Bear with me here, folks; I am rambling a bit, and so even I don't know where this will end up.
My grandfather passed away on January 1. He was on a downhill slide from sometime in October. People turn weird when someone dies, and I would just as soon the would act normally. Folks you haven't seen in years come out of the woodwork. There is more food now at my grandmother's house than any small starving nation could eat in a month. Of course the food situation is compounded by the fact that when my grandmother is stressed, she cooks.
Everyone of the folks who have magically appeared on the doorstep seem to be present or former preacher types, and they all want to pray with my grandmother about how my grandfather is in heaven and we will all see him "on the other side." Two words that have become nonspoken in her house are "died," and, curiously enough, "heaven."
As the lone pagan in the family, the prayers mean very little to me, except having to stand in a circle, holding hands, wondering how the preacher in question lost his leg. That was how one of the prayers today went for me, so that is why I use it as an example.
As I believe I said on the boards, I think my cousin thinks I am a bitch. I looked at my grandfather's body at the morturary, and all I saw was a shell. My grandfather wasn't there, and I am not sure if he ever was there. It was like a cosmic joke that the old man had played on everybody. I think, if the room he was in wasn't so somber, I would have laughed. My husband would have likely seen it as hysteria.
I don't know where my grandfather went. He never said much about what he believed. He seemed to go to church for the socialization, and to pacify my grandmother. In many ways, my grandfather will always be a mystery for me.

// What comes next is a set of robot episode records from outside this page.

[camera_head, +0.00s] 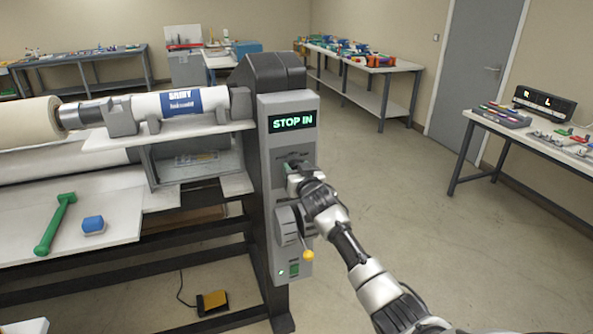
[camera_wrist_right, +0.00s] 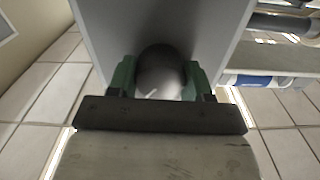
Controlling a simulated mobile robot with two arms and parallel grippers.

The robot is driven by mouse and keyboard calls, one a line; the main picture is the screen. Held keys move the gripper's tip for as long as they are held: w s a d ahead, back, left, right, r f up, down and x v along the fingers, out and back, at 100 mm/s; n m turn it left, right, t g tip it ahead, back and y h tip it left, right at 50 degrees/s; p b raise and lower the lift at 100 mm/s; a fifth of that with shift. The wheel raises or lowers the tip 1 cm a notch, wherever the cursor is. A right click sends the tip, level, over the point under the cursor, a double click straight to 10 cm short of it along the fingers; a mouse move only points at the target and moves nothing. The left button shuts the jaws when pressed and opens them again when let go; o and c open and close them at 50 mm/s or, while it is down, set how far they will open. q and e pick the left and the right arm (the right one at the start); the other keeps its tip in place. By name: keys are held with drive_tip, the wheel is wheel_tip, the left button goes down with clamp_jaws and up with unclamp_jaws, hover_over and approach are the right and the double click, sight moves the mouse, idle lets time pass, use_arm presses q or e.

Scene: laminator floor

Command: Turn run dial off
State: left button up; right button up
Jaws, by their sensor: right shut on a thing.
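The run dial (camera_wrist_right: 160,72) is a dark, rounded knob on the laminator's grey control panel (camera_head: 266,150). In the right wrist view it sits between the green fingers of my right gripper (camera_wrist_right: 162,80), which is shut on it. The gripper hides the dial there, and the dial's markings are mostly covered. My left gripper is not in view.
Below on the panel are a lever with a yellow knob (camera_head: 308,256) and a green switch (camera_head: 294,269). A yellow foot pedal (camera_head: 212,302) is on the floor.

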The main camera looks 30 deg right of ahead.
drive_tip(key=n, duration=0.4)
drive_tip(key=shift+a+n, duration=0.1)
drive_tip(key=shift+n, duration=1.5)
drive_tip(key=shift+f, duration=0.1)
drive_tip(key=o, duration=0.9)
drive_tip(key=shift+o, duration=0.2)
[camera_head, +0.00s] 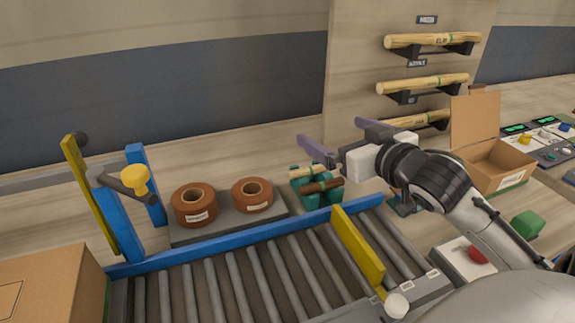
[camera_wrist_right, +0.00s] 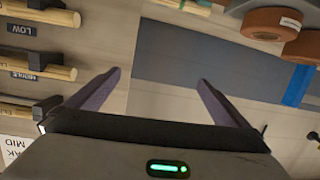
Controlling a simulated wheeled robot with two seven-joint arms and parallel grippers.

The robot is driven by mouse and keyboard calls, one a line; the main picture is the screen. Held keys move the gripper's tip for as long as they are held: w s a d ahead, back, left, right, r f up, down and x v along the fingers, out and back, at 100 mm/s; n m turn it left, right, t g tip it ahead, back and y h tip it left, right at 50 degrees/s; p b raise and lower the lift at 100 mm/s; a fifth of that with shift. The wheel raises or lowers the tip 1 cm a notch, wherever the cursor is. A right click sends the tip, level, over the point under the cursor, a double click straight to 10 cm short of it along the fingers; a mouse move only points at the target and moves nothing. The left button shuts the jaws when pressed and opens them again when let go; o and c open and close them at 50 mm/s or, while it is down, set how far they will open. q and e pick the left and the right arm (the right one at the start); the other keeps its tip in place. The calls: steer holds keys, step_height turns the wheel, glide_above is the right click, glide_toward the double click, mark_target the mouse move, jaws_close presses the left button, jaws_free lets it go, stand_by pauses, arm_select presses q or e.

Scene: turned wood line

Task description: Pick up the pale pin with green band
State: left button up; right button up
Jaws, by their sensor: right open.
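A pale pin (camera_head: 306,172) lies across a green cradle (camera_head: 334,199), beside a dark brown pin (camera_head: 322,186) in front of it. Green shows around the pale pin's left end, but I cannot tell a band from the cradle. My right gripper (camera_head: 330,130) is above and behind the cradle, apart from the pins, with its purple fingers spread and nothing between them. In the right wrist view the open fingers (camera_wrist_right: 159,77) point over bare surface and a dark strip; the pale pin is not clearly seen there. My left gripper is not in view.
Two brown rolls (camera_head: 194,205) sit on a grey plate left of the cradle. A roller conveyor (camera_head: 230,283) with blue rails and a yellow bar (camera_head: 358,248) runs in front. Wooden rods (camera_head: 430,39) hang on a board behind. An open carton (camera_head: 497,167) stands right.

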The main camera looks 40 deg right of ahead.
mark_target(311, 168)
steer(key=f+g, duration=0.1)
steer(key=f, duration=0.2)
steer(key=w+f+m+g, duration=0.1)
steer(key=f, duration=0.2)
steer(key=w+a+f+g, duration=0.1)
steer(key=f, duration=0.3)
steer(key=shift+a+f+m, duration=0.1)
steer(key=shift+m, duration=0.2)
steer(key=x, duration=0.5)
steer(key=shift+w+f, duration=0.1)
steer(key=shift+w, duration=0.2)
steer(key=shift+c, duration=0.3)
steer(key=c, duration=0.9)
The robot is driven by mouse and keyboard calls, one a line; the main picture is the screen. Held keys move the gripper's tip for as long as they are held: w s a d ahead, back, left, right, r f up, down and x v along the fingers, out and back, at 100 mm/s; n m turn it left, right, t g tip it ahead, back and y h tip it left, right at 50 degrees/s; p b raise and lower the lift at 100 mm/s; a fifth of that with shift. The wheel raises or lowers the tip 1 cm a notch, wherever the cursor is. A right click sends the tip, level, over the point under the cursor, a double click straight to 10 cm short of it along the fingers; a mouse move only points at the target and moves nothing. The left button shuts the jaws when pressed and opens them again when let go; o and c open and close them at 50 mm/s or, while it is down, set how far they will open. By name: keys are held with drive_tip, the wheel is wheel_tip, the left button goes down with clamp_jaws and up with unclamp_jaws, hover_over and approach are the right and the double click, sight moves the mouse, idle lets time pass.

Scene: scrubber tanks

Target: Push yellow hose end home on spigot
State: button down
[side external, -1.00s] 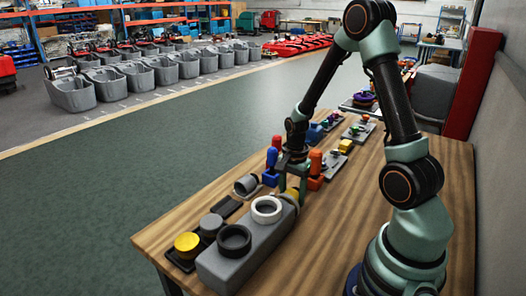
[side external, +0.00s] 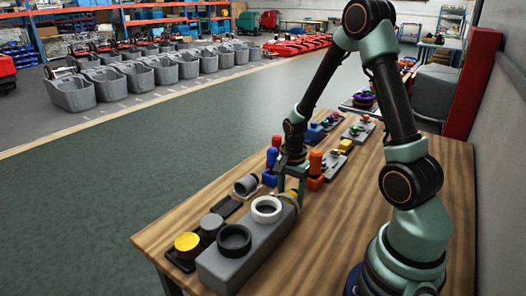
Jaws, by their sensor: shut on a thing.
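My gripper (side external: 292,182) points down at the far end of the grey tank block (side external: 240,258) on the wooden table. It is shut on the yellow hose end (side external: 291,196), which shows only as a small yellow patch low between the fingers. The fingers and the block hide most of the hose end. The spigot cannot be made out, so I cannot tell how far the hose end sits on it. A white ring (side external: 266,208) and a black ring (side external: 234,239) are on top of the block, nearer the camera.
A dark tray with a yellow cap (side external: 187,243) and a grey cap (side external: 211,224) lies left of the block. A grey cylinder (side external: 246,184), a blue piece (side external: 270,178) and an orange piece (side external: 315,162) stand close around the gripper.

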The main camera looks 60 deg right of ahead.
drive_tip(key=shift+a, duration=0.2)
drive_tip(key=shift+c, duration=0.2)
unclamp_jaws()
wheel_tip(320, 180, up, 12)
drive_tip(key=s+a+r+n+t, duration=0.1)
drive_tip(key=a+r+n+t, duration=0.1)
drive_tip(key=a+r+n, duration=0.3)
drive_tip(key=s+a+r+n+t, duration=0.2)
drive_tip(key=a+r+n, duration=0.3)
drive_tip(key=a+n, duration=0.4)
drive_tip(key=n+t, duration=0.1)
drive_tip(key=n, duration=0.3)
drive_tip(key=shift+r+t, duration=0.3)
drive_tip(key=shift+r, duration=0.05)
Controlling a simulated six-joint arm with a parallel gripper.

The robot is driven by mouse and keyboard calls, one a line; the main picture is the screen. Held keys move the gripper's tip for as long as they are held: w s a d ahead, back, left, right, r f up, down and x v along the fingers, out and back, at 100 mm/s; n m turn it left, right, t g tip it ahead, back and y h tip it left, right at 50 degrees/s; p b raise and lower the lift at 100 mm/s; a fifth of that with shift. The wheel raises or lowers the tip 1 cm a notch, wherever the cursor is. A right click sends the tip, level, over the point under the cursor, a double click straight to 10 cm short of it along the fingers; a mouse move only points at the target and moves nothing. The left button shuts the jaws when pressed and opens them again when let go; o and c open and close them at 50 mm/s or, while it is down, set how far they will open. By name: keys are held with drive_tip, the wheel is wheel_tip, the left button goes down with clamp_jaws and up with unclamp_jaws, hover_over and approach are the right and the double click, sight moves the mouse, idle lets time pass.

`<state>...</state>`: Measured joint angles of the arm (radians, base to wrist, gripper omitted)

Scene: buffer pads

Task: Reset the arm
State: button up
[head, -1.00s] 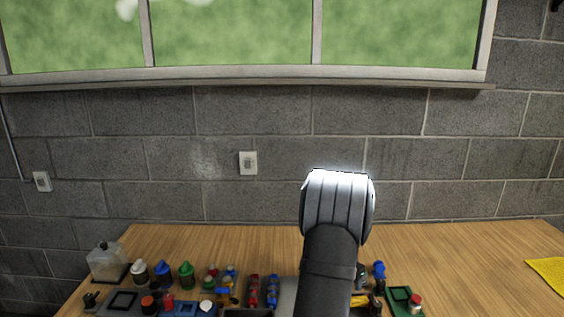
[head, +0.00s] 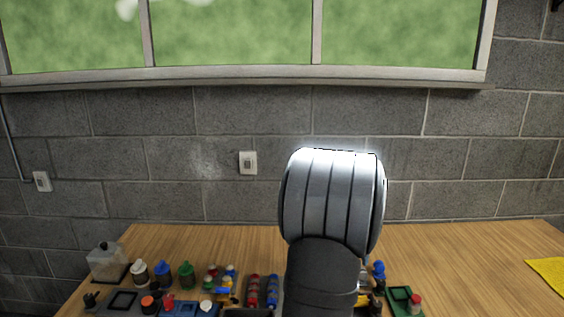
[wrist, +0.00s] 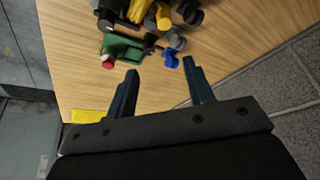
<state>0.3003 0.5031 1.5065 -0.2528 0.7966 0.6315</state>
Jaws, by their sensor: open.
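My gripper (wrist: 160,80) shows in the wrist view with its two dark fingers spread apart and nothing between them. It is open above the wooden table (wrist: 75,68). In the head view my arm rises in front of the table (head: 450,250) and hides its middle part; the gripper itself does not show there. In the wrist view a green piece (wrist: 122,46) with a red knob and a blue piece (wrist: 171,60) lie beyond the fingertips, apart from them.
A yellow cloth (head: 548,272) lies at the right. The block wall (head: 90,155) closes off the back. The table's right half is mostly clear.

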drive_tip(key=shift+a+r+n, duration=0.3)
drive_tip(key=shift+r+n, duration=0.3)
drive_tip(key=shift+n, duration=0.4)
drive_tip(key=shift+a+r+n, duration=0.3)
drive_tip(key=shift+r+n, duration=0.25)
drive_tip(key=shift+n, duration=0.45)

I miss him, and I am sorry that he is gone. But I don't mourn him. I don't think I can explain it more than that. I hope my friends here understand, but I can't say for certain. I am not sure even I understand. I am tired of folks expressing their sympathies. I am tired of dealing with the funeral director. I have spent the day picking at nits, watching the episode of Buffy the Vampire Slayer called The Body. I don't share the feelings with the characters on the episode, but I can't seem to stop watching it.
I think I have reached that point where I am ready for the whole think to be over. I don't know what kind of person that makes me, but there it is.